> **EXERCISE**:
Using the data beneath, show every line that includes the word "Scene".

> **RECORDS FOR THE TASK**:
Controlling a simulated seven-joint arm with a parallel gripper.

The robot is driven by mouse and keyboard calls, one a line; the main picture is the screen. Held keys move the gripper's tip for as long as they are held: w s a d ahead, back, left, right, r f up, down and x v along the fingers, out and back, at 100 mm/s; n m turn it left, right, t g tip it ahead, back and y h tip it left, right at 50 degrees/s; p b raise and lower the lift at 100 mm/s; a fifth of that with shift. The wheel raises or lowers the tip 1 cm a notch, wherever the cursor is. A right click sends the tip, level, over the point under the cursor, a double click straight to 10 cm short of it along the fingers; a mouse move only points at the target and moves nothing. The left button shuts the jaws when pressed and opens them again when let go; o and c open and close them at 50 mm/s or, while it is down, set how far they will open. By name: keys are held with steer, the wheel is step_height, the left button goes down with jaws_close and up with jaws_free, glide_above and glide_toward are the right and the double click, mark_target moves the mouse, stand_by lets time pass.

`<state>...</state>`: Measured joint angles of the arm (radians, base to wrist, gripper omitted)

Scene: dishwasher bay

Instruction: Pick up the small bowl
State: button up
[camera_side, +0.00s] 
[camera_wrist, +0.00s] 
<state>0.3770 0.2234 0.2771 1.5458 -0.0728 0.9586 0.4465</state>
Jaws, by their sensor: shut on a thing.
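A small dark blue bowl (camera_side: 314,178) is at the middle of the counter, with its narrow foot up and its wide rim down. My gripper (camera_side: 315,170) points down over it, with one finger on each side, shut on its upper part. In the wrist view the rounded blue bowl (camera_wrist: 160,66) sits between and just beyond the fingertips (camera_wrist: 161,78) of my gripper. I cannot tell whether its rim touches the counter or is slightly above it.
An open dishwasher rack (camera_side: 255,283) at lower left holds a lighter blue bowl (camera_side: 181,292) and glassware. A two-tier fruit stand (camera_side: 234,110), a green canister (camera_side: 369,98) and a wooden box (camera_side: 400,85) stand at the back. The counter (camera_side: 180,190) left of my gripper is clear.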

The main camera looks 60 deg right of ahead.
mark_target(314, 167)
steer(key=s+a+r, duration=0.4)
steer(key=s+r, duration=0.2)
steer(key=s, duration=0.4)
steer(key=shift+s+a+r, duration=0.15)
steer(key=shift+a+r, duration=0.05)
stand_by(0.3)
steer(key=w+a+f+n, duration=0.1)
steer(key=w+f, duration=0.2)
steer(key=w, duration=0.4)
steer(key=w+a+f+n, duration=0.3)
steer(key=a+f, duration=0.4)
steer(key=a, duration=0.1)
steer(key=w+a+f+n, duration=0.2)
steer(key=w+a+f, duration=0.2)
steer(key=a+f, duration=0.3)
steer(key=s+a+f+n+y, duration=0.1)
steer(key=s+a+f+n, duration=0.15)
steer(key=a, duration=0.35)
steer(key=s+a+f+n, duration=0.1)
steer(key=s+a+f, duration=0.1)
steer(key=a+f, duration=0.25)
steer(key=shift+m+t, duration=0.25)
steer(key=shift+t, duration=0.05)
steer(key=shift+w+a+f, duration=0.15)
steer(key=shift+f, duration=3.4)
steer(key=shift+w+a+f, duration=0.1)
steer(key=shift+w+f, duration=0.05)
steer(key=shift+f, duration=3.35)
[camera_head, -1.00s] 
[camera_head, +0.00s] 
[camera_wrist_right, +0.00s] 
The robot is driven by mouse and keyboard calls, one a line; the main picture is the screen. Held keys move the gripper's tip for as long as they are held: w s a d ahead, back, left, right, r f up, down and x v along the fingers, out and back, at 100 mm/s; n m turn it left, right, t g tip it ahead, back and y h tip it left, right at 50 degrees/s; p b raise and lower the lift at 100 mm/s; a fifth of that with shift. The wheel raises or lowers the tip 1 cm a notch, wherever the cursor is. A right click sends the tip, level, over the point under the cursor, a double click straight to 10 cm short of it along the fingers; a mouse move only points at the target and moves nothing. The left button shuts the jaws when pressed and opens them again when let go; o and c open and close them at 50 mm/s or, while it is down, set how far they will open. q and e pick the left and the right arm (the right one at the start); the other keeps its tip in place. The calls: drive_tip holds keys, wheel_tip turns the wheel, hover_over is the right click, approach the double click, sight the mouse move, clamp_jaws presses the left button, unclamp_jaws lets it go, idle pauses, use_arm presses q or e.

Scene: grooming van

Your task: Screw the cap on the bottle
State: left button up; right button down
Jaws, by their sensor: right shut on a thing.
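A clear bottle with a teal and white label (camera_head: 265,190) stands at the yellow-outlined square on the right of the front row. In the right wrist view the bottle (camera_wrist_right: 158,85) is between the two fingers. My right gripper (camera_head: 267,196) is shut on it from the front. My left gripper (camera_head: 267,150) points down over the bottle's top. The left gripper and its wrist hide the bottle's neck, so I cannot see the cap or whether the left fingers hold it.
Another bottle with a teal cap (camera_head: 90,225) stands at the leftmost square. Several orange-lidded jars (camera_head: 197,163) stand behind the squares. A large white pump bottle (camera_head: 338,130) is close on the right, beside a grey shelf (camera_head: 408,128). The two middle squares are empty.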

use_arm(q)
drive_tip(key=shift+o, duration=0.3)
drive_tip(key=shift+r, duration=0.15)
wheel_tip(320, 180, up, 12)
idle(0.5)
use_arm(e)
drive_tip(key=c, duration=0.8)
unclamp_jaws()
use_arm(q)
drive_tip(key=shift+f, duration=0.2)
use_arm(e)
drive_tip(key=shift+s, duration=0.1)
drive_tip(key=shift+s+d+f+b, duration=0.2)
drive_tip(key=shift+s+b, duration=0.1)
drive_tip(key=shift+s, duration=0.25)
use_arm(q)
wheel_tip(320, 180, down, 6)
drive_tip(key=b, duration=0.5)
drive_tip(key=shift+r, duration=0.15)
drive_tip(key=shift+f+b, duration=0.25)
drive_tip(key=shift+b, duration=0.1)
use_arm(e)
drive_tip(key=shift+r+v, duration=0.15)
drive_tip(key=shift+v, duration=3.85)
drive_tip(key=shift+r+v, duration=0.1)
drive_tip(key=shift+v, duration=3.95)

> **RESULT OF THIS EXERCISE**:
Scene: dishwasher bay
Scene: grooming van

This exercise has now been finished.